[WRITTEN EXERCISE]
Below are entries. Copy exactly the lines running from the line that holds "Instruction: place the" to the line that holds "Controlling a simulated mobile", with both ends included.

[MATERIAL]

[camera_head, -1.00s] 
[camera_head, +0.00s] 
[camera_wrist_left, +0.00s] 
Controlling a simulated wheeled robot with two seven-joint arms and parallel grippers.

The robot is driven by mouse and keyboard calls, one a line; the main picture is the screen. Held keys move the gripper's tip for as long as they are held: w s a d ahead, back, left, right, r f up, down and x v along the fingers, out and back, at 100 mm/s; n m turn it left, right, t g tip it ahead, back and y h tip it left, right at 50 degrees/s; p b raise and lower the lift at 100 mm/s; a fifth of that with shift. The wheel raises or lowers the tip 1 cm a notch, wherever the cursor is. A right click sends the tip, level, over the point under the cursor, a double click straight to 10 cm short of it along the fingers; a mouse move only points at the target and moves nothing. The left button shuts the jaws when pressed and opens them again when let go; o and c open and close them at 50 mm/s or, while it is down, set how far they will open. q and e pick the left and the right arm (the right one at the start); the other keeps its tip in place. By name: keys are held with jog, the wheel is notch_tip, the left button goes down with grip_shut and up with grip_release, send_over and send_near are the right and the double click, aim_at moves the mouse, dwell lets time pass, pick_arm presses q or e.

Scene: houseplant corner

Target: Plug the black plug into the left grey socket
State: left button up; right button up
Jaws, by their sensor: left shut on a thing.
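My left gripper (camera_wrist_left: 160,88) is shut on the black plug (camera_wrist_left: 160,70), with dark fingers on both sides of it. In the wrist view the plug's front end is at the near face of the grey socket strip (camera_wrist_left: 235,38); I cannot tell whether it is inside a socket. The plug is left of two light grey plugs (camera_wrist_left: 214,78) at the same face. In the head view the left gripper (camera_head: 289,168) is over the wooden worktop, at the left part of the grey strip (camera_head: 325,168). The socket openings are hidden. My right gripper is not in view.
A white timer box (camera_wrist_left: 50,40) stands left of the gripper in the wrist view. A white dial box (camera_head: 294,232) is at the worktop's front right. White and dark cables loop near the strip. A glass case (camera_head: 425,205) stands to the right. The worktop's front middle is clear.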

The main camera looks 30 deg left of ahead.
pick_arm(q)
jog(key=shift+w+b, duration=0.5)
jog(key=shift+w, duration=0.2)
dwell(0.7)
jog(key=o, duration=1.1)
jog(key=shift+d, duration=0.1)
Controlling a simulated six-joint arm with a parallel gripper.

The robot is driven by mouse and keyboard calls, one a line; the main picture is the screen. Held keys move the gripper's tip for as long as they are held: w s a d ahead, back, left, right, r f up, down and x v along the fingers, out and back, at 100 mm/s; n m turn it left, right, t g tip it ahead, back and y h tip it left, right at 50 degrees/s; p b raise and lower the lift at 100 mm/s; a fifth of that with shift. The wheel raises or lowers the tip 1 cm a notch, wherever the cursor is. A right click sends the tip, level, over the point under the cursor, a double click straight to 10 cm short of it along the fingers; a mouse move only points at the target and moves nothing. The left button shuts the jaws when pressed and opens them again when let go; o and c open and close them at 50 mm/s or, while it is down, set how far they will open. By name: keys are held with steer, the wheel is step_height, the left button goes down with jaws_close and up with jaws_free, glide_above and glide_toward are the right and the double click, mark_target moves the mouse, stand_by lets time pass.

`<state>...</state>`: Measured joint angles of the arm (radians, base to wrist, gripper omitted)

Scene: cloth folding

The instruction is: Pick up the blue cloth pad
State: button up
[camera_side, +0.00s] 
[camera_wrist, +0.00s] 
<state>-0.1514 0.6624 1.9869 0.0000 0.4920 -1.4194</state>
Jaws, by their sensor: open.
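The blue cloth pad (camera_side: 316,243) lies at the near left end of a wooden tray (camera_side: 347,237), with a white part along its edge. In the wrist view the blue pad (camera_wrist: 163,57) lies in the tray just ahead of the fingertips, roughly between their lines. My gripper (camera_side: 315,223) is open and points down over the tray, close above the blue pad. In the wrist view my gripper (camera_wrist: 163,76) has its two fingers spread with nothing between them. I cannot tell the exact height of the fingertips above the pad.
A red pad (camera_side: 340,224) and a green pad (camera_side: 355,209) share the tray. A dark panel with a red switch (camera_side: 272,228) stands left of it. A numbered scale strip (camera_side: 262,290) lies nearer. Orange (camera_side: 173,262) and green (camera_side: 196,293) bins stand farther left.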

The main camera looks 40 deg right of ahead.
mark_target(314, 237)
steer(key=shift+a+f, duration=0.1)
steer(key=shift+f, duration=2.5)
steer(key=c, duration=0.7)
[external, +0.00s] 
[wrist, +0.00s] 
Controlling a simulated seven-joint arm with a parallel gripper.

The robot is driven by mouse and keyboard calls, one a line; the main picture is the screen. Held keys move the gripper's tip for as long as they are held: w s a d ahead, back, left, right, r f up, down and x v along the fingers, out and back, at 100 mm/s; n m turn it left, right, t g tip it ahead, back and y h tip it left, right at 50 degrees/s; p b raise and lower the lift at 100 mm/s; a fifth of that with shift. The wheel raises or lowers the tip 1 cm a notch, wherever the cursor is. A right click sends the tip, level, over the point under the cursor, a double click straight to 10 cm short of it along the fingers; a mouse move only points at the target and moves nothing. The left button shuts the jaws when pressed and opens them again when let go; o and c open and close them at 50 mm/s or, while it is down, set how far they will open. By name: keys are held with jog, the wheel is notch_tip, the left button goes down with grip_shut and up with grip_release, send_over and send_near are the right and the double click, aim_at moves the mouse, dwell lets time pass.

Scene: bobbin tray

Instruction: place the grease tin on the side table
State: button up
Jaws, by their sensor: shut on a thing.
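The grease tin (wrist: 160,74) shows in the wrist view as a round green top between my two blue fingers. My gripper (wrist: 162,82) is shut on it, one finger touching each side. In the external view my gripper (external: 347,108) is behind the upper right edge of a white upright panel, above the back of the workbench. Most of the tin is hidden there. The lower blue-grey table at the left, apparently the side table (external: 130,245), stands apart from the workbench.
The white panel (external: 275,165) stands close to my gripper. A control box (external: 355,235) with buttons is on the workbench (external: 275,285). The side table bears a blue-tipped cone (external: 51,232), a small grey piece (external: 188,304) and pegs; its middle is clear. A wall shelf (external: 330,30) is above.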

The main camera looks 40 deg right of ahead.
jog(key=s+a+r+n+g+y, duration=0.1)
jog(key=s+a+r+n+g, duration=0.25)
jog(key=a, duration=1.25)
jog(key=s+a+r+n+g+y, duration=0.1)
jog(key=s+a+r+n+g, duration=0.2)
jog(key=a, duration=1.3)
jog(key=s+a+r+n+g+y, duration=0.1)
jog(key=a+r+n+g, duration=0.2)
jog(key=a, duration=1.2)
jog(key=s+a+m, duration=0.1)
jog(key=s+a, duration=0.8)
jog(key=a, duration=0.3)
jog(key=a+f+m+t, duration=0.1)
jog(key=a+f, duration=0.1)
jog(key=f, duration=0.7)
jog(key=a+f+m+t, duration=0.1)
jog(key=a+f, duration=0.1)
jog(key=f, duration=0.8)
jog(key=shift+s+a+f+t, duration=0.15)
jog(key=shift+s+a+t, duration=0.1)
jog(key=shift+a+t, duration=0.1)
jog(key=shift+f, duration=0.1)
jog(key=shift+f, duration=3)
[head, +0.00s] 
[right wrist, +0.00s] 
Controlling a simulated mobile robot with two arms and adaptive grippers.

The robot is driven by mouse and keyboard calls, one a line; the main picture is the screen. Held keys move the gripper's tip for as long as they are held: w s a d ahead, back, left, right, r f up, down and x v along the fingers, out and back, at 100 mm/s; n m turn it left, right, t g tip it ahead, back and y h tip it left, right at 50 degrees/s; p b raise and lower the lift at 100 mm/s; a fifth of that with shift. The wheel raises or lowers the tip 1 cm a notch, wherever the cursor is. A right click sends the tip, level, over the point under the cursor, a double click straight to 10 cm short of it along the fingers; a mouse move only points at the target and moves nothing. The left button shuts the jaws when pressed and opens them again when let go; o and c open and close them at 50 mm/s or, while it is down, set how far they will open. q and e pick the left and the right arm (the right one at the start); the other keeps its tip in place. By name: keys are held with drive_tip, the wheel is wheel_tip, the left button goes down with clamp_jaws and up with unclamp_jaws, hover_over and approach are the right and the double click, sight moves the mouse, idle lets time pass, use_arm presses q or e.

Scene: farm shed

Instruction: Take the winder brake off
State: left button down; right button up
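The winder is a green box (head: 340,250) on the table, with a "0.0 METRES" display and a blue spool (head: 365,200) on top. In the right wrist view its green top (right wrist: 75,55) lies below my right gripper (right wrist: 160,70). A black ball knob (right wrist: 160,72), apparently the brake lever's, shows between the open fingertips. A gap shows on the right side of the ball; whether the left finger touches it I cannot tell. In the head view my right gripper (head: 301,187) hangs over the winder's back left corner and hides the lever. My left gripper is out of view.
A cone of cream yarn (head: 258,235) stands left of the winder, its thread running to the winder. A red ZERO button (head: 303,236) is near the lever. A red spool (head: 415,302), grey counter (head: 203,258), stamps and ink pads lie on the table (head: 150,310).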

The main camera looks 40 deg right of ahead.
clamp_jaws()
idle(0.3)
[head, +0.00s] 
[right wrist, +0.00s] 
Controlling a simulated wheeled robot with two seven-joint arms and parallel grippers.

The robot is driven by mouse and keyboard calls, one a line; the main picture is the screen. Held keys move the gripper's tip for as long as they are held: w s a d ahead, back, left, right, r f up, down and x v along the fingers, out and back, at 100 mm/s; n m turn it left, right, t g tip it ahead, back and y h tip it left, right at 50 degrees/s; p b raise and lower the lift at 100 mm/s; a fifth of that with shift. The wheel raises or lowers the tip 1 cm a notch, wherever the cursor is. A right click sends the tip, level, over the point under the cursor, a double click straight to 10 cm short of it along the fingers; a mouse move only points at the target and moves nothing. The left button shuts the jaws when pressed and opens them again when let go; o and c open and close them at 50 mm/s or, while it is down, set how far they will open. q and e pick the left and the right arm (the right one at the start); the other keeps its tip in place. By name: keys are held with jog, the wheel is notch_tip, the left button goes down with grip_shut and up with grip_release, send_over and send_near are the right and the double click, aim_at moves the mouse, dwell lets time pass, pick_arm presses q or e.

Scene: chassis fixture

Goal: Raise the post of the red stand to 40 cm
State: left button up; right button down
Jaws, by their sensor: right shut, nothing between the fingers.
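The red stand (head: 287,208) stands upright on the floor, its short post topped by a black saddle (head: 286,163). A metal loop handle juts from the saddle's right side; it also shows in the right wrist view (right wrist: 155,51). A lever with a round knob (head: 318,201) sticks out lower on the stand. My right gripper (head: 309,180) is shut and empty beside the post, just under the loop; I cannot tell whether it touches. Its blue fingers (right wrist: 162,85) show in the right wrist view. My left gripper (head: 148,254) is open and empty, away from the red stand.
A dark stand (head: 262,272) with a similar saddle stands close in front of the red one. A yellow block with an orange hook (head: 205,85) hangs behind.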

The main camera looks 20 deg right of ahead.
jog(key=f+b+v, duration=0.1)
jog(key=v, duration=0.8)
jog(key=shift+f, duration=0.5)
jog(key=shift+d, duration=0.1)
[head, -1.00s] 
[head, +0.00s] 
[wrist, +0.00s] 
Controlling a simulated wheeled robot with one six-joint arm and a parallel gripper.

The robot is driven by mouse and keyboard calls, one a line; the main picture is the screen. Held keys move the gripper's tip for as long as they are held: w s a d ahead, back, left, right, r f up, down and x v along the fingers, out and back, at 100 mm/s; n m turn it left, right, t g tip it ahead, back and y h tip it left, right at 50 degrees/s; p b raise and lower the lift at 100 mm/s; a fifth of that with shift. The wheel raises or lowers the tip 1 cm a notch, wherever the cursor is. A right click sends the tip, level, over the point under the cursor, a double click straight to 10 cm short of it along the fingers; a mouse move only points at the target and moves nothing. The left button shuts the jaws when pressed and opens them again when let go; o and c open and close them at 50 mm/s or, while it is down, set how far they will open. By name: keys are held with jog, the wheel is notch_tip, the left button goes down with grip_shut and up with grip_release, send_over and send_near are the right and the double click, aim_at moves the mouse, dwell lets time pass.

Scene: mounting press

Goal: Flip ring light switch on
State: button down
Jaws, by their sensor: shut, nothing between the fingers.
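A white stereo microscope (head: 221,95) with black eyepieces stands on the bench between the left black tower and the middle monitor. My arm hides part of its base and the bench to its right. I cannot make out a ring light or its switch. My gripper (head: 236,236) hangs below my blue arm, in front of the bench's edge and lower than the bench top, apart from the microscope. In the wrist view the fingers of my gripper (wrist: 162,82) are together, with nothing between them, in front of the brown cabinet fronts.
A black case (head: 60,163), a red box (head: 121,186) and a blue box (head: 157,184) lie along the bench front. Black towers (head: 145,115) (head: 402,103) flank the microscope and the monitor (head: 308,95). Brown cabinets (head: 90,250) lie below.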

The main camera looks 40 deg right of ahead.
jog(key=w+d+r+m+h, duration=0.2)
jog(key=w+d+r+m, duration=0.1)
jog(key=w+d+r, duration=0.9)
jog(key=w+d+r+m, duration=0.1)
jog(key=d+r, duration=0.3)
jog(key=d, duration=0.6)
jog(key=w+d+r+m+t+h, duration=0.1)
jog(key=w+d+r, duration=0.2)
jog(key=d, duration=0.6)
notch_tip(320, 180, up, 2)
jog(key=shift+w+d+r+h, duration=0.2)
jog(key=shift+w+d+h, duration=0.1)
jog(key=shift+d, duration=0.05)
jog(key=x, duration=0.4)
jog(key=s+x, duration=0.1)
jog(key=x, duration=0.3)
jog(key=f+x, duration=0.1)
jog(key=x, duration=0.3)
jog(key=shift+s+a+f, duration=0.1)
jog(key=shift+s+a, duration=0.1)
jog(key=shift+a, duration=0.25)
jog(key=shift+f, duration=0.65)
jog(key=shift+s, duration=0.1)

[WORKED SOLUTION]
Instruction: place the grease tin on the side table
State: button up
Jaws, by their sensor: shut on a thing.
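The grease tin (wrist: 160,74) shows in the wrist view as a round green top between my two blue fingers. My gripper (wrist: 162,82) is shut on it, one finger touching each side. In the external view my gripper (external: 347,108) is behind the upper right edge of a white upright panel, above the back of the workbench. Most of the tin is hidden there. The lower blue-grey table at the left, apparently the side table (external: 130,245), stands apart from the workbench.
The white panel (external: 275,165) stands close to my gripper. A control box (external: 355,235) with buttons is on the workbench (external: 275,285). The side table bears a blue-tipped cone (external: 51,232), a small grey piece (external: 188,304) and pegs; its middle is clear. A wall shelf (external: 330,30) is above.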

The main camera looks 40 deg right of ahead.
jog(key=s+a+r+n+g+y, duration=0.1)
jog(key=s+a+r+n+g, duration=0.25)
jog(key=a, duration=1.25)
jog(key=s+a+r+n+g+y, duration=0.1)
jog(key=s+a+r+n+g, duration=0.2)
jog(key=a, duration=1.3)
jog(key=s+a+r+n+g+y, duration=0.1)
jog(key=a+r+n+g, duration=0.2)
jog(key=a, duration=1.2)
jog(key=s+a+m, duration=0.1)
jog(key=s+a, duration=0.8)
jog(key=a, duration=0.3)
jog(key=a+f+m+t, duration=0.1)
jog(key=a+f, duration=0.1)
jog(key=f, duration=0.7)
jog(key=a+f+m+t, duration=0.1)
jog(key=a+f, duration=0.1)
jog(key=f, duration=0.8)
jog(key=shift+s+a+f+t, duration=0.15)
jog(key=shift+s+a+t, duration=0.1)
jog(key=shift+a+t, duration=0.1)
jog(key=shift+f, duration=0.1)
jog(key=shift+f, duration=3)
[head, +0.00s] 
[right wrist, +0.00s] 
Controlling a simulated mobile robot with two arms and adaptive grippers.

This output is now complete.